__Source material__.
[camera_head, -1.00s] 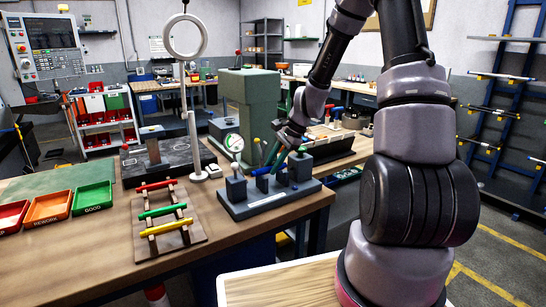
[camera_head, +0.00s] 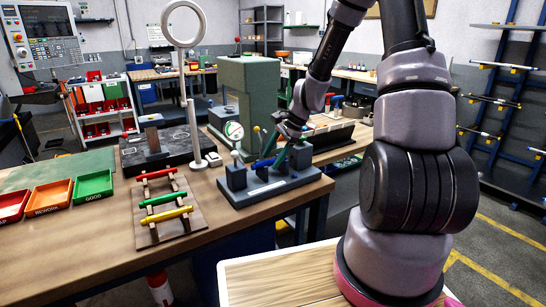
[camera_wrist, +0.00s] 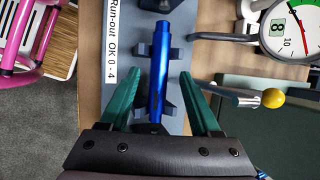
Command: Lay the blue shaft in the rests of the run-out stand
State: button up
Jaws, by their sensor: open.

__Task to carry out__. Take the listing above and print it exactly, apart from the pictures.

__Reply to the exercise__.
[camera_head, -1.00s] 
[camera_head, +0.00s] 
[camera_wrist, +0.00s] 
Command: Lay the blue shaft in the rests of the run-out stand
State: button up
Jaws, by their sensor: open.

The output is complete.